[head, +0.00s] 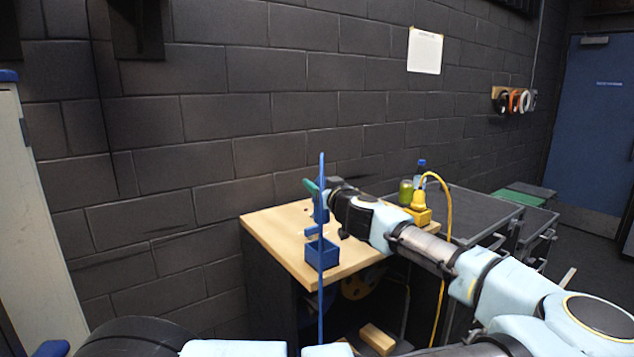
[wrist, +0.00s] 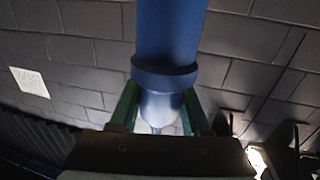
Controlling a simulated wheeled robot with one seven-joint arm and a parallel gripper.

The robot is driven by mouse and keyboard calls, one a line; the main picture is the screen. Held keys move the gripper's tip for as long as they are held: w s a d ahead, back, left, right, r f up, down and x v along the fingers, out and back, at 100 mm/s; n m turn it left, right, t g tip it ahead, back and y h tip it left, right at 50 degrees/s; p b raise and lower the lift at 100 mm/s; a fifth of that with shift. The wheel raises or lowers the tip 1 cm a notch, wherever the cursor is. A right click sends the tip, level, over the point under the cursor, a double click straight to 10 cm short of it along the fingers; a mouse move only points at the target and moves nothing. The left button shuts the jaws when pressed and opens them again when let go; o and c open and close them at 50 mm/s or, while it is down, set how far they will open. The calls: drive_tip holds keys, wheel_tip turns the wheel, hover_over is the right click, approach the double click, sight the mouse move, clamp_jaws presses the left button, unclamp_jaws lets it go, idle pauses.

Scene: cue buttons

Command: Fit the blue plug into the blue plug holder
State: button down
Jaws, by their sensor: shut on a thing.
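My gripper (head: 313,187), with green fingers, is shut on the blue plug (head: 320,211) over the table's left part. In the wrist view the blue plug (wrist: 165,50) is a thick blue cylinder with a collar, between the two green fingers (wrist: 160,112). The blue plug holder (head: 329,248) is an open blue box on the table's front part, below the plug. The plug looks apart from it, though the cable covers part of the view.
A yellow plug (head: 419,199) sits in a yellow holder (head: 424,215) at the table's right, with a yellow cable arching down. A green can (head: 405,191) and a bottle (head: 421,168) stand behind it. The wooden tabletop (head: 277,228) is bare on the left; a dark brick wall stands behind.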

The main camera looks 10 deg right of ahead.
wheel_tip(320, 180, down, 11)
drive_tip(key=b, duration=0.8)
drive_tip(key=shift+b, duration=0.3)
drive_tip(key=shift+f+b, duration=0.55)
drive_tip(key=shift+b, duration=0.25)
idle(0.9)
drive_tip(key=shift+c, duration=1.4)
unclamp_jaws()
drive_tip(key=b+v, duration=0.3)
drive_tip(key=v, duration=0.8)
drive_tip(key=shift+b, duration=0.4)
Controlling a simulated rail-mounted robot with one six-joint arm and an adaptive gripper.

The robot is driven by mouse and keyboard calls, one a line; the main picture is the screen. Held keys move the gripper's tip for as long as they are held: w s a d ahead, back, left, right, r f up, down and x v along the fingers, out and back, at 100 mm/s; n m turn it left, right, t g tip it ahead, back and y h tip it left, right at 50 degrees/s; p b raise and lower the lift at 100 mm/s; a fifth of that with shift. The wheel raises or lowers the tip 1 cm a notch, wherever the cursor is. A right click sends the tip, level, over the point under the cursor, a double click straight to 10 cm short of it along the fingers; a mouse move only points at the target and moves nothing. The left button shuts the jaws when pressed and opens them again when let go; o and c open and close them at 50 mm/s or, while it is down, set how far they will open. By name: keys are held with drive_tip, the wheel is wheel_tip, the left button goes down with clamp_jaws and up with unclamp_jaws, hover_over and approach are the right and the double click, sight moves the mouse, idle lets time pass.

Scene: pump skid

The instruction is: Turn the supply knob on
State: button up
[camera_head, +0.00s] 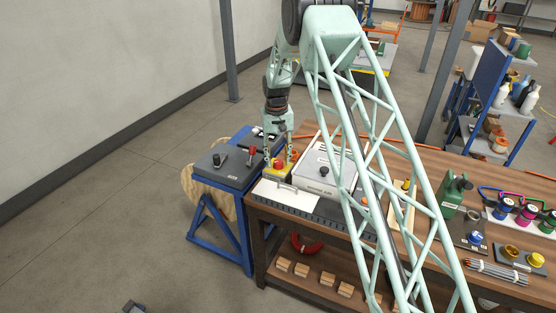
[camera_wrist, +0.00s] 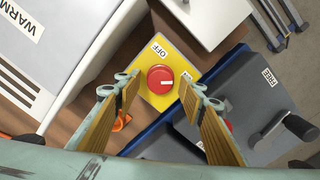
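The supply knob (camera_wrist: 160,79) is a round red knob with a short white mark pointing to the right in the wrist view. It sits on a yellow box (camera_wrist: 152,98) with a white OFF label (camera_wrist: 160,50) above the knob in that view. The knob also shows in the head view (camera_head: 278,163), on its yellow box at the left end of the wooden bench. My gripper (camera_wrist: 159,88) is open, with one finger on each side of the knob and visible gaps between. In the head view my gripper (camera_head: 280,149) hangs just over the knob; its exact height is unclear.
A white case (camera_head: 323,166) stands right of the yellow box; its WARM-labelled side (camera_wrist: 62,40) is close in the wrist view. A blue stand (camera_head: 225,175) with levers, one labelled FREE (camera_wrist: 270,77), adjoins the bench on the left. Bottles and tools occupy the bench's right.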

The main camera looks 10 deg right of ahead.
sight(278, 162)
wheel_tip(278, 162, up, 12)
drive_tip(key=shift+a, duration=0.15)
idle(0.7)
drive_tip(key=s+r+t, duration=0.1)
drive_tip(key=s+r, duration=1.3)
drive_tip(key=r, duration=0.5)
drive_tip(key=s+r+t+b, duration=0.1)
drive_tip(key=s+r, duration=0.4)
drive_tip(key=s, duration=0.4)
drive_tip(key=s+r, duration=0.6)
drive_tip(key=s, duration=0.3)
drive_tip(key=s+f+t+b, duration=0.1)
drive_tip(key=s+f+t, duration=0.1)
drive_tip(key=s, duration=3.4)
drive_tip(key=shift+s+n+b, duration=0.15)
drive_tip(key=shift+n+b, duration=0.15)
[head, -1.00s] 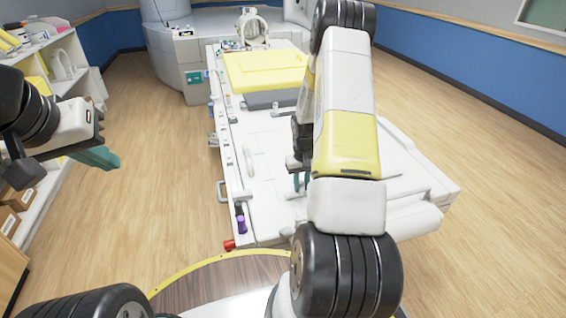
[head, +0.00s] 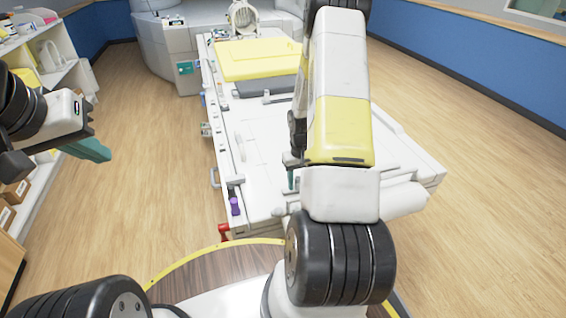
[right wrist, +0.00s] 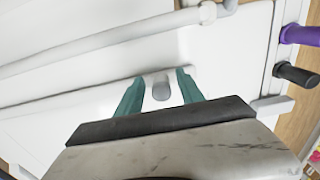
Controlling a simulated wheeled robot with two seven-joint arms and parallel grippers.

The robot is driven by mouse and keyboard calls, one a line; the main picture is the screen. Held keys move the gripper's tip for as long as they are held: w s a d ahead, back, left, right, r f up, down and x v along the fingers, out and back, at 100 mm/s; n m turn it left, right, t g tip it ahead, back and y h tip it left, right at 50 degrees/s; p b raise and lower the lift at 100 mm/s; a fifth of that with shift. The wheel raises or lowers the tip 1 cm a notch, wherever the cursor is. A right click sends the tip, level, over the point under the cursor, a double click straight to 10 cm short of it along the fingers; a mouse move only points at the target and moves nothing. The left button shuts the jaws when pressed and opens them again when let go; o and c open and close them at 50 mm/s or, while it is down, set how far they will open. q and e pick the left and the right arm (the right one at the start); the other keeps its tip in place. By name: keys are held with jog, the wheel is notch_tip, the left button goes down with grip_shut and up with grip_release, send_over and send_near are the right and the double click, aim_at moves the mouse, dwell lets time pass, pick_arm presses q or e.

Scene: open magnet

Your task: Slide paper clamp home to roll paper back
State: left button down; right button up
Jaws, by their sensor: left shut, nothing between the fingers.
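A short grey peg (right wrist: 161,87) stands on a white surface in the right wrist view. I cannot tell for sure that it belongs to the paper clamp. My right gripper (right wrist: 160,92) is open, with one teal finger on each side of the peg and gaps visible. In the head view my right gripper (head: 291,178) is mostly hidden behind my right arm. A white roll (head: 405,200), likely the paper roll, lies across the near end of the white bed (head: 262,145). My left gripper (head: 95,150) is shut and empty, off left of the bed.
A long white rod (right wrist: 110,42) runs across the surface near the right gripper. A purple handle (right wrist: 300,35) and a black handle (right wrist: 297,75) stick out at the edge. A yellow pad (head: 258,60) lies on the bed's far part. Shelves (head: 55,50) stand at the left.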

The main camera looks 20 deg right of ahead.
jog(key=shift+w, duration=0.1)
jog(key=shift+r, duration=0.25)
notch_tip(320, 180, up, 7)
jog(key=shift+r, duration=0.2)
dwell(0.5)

Aim – Give all the lines above again, character for character, without pictures.

Finished exercise –
[head, +0.00s] 
[wrist, +0.00s] 
Controlling a simulated wheeled robot with one seven-joint arm and a parallel gripper.

The robot is driven by mouse and keyboard calls, one a line; the main picture is the screen. Held keys move the gripper's tip for as long as they are held: w s a d ahead, back, left, right, r f up, down and x v along the fingers, out and back, at 100 mm/s; n m turn it left, right, t g tip it ahead, back and y h tip it left, right at 50 degrees/s; p b raise and lower the lift at 100 mm/s; a fifth of that with shift. The wheel raises or lowers the tip 1 cm a notch, wherever the cursor is. A right click sends the tip, level, over the point under the cursor, a double click straight to 10 cm short of it along the fingers; a mouse move only points at the target and moves nothing. The left button shuts the jaws when pressed and opens them again when let go; o and c open and close them at 50 mm/s or, while it is down, set how far they will open. The calls: drive_tip holds keys, wheel_tip turns the wheel, hover_over is the right click, approach the double click, sight the mouse move, clamp_jaws presses the left button, unclamp_jaws lets it go, idle pauses.

Scene: cue buttons

Command: Fit the blue plug into the blue plug holder
State: button down
Jaws, by their sensor: shut on a thing.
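My gripper (head: 313,187), with green fingers, is shut on the blue plug (head: 320,211) over the table's left part. In the wrist view the blue plug (wrist: 165,50) is a thick blue cylinder with a collar, between the two green fingers (wrist: 160,112). The blue plug holder (head: 329,248) is an open blue box on the table's front part, below the plug. The plug looks apart from it, though the cable covers part of the view.
A yellow plug (head: 419,199) sits in a yellow holder (head: 424,215) at the table's right, with a yellow cable arching down. A green can (head: 405,191) and a bottle (head: 421,168) stand behind it. The wooden tabletop (head: 277,228) is bare on the left; a dark brick wall stands behind.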

The main camera looks 10 deg right of ahead.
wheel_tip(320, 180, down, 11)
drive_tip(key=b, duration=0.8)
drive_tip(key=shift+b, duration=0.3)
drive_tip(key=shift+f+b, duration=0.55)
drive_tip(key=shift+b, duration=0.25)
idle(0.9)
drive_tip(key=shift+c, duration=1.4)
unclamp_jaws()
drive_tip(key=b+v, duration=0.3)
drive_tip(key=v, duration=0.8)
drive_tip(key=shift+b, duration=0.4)
Controlling a simulated rail-mounted robot with one six-joint arm and an adaptive gripper.

The robot is driven by mouse and keyboard calls, one a line; the main picture is the screen. Held keys move the gripper's tip for as long as they are held: w s a d ahead, back, left, right, r f up, down and x v along the fingers, out and back, at 100 mm/s; n m turn it left, right, t g tip it ahead, back and y h tip it left, right at 50 degrees/s; p b raise and lower the lift at 100 mm/s; a fifth of that with shift. The wheel raises or lowers the tip 1 cm a notch, wherever the cursor is. A right click sends the tip, level, over the point under the cursor, a double click straight to 10 cm short of it along the fingers; a mouse move only points at the target and moves nothing. The left button shuts the jaws when pressed and opens them again when let go; o and c open and close them at 50 mm/s or, while it is down, set how far they will open. By name: keys are held with drive_tip, the wheel is wheel_tip, the left button goes down with clamp_jaws and up with unclamp_jaws, hover_over and approach are the right and the double click, sight moves the mouse, idle lets time pass.

Scene: pump skid

The instruction is: Turn the supply knob on
State: button up
[camera_head, +0.00s] 
[camera_wrist, +0.00s] 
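The supply knob (camera_wrist: 160,79) is a round red knob with a short white mark pointing to the right in the wrist view. It sits on a yellow box (camera_wrist: 152,98) with a white OFF label (camera_wrist: 160,50) above the knob in that view. The knob also shows in the head view (camera_head: 278,163), on its yellow box at the left end of the wooden bench. My gripper (camera_wrist: 159,88) is open, with one finger on each side of the knob and visible gaps between. In the head view my gripper (camera_head: 280,149) hangs just over the knob; its exact height is unclear.
A white case (camera_head: 323,166) stands right of the yellow box; its WARM-labelled side (camera_wrist: 62,40) is close in the wrist view. A blue stand (camera_head: 225,175) with levers, one labelled FREE (camera_wrist: 270,77), adjoins the bench on the left. Bottles and tools occupy the bench's right.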

The main camera looks 10 deg right of ahead.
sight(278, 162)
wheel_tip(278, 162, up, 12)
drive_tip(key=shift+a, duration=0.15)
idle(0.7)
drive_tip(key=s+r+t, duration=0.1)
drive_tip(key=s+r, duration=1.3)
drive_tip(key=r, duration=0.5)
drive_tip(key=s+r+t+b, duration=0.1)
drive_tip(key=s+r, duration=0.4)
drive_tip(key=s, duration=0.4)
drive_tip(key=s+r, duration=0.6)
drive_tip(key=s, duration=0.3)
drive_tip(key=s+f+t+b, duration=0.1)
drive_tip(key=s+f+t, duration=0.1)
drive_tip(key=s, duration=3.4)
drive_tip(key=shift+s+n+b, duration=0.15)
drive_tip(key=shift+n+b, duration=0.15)
[head, -1.00s] 
[head, +0.00s] 
[right wrist, +0.00s] 
Controlling a simulated wheeled robot with two seven-joint arms and parallel grippers.

The robot is driven by mouse and keyboard calls, one a line; the main picture is the screen. Held keys move the gripper's tip for as long as they are held: w s a d ahead, back, left, right, r f up, down and x v along the fingers, out and back, at 100 mm/s; n m turn it left, right, t g tip it ahead, back and y h tip it left, right at 50 degrees/s; p b raise and lower the lift at 100 mm/s; a fifth of that with shift. The wheel raises or lowers the tip 1 cm a notch, wherever the cursor is. A right click sends the tip, level, over the point under the cursor, a double click straight to 10 cm short of it along the fingers; a mouse move only points at the target and moves nothing. The left button shuts the jaws when pressed and opens them again when let go; o and c open and close them at 50 mm/s or, while it is down, set how far they will open. q and e pick the left and the right arm (the right one at the start); the other keeps its tip in place. By name: keys are held with jog, the wheel is notch_tip, the left button goes down with grip_shut and up with grip_release, send_over and send_near are the right and the double click, aim_at moves the mouse, dwell lets time pass, pick_arm presses q or e.

Scene: open magnet

Your task: Slide paper clamp home to roll paper back
State: left button down; right button up
Jaws, by their sensor: left shut, nothing between the fingers.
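A short grey peg (right wrist: 161,87) stands on a white surface in the right wrist view. I cannot tell for sure that it belongs to the paper clamp. My right gripper (right wrist: 160,92) is open, with one teal finger on each side of the peg and gaps visible. In the head view my right gripper (head: 291,178) is mostly hidden behind my right arm. A white roll (head: 405,200), likely the paper roll, lies across the near end of the white bed (head: 262,145). My left gripper (head: 95,150) is shut and empty, off left of the bed.
A long white rod (right wrist: 110,42) runs across the surface near the right gripper. A purple handle (right wrist: 300,35) and a black handle (right wrist: 297,75) stick out at the edge. A yellow pad (head: 258,60) lies on the bed's far part. Shelves (head: 55,50) stand at the left.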

The main camera looks 20 deg right of ahead.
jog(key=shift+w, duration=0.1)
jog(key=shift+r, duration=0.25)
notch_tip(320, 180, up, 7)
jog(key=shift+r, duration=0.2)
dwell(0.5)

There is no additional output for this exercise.